Although a lot of things don’t add up, Firewall is often able to overcome the flaw through sheer energy. This is also true of many thrillers these days. By keeping the action constant, we more or less forgive the movie its little inconsistencies. What counts is that we’re paying attention. Director Richard Loncraine (Wimbledon) keeps things moving at a brisk pace, and there are good performances from Paul Bettany (who makes a nicely suave villain) and Virginia Madsen, who transcends an essentially a thankless “wife role.”
That said, the thing that ultimately keeps the film from being recommendation-worthy, like similarly preposterous-but-enjoyable thrillers such as Flightplan or Red Eye, is Harrison Ford.
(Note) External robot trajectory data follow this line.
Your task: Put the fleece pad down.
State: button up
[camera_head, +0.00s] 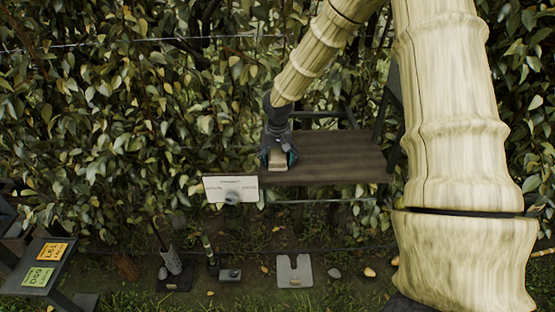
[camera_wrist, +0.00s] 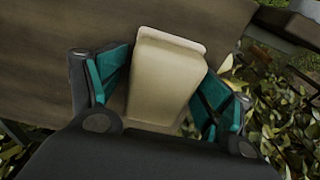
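The cream fleece pad (camera_wrist: 165,80) sits between the two teal-lined fingers of my gripper (camera_wrist: 168,68). In the head view my gripper (camera_head: 278,160) points down at the left end of a brown wooden board, and the pad (camera_head: 277,160) shows as a small pale block between the fingers. I cannot tell whether the pad touches the board.
The wooden board (camera_head: 335,158) has bare room to the right. A white sign (camera_head: 218,184) stands just left. Below are a grey notched plate (camera_head: 295,271) and small tools on the ground. A stand with orange and green cards (camera_head: 38,277) is lower left. Leafy hedge lies behind.

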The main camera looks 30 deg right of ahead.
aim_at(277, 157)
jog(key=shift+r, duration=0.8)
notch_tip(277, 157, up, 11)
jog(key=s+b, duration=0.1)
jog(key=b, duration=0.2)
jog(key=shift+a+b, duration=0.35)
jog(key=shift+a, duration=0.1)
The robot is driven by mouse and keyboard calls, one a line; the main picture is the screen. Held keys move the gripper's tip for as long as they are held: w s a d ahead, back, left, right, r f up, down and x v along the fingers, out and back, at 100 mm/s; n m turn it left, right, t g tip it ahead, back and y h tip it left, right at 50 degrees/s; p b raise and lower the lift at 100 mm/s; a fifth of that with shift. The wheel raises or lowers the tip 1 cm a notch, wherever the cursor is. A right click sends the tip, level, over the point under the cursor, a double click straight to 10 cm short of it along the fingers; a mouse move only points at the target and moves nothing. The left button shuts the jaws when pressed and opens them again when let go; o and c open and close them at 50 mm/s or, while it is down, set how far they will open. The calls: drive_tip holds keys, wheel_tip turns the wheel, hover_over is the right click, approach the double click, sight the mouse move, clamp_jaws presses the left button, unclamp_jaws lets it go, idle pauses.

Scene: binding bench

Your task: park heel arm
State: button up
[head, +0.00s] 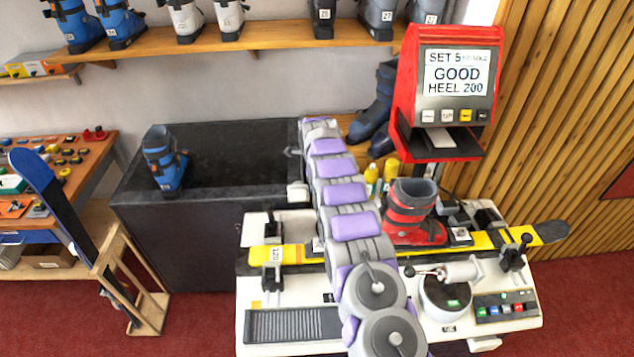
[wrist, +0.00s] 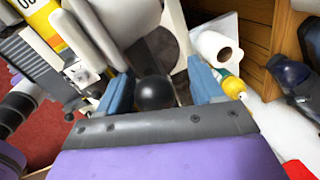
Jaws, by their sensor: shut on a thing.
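In the wrist view, a black ball knob (wrist: 154,93) sits between the two blue fingers of my gripper (wrist: 155,92), which is shut on it. I cannot tell from the frames which lever carries the knob. In the head view, my purple and grey arm crosses the bench and hides part of it; the gripper cannot be made out there. A silver cylinder (head: 461,271) with a black-knobbed rod sits above a round white-rimmed plate (head: 445,298) on the white bench machine (head: 290,298). A red boot (head: 411,218) stands on the yellow ski (head: 478,241).
A red display unit (head: 446,90) reads "GOOD HEEL 200" behind the bench. A black bin (head: 230,165) with a blue boot (head: 163,160) at its edge stands left. Black-handled clamps (head: 516,255) rise from the machine. A paper roll (wrist: 216,48) and yellow bottle (wrist: 232,84) are near my gripper.

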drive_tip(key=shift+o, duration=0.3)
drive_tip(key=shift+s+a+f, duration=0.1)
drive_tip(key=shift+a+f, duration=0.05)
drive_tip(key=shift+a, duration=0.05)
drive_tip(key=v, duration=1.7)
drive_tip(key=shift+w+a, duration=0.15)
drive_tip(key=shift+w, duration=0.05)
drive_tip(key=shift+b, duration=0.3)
While I have loads of respect for the man (I mean, he was Han Solo and Indiana Jones!), the actor gives a performance that he has given numerous times before. He tenses his facial muscles, he grits his teeth, he speaks to the bad guys in tense, threatening tones before delivering an old-fashioned butt kicking. This is a complete retread of the performance he gave in Air Force One, which also involved the kidnapping of his wife and child, and Patriot Games, where his character’s family was in danger at the end.
Not to make things personal, but Ford needs to shake his image up. He should take riskier parts instead of returning to the well over and over again. Some indie credibility would suit him nicely at this point in his career. Ford famously turned down the role of the drug czar in Steven Soderbergh’s Traffic because the character was flawed rather than completely heroic. Michael Douglas, who is all too happy to play flawed characters, stepped in instead. Playing a righteous hero has suited Ford in the past, but he’s talented enough to play all kinds of roles. Firewall would have been much more interesting if Jack Stanfield had been allowed more than one dimension (a la Mel Gibson’s character in Ransom). Because we’ve seen Ford doing the nobility thing before, it feels as though he’s phoning this performance in this time.
What I’m getting at is not an attack on Harrison Ford, but rather a suggestion that, despite some fine points, Firewall feels like other movies we’ve seen starring the same actor. It has little to differentiate itself in a crowded marketplace. Compounding that problem is the ending, which leaves a lot of loose ends untied. A whole subplot is introduced involving a merger that creates tension between Jack and a bank official (Robert Patrick). Things between them reach critical mass, and there is a strong indication that Jack is in serious career trouble as a result. But the matter is abruptly dropped and never returned to.
This is a sign that Firewall only cares about having its hero provide a catharsis by beating the bad guys at their own game. There is undoubtedly some mindless moviegoing satisfaction in that, and the film is diverting enough to sit through. I just wish the whole thing hadn’t felt so completely, totally familiar.
( 1/2 out of four)
Firewall is rated PG-13 for some intense sequences of violence. The running time is 1 hour and 40 minutes.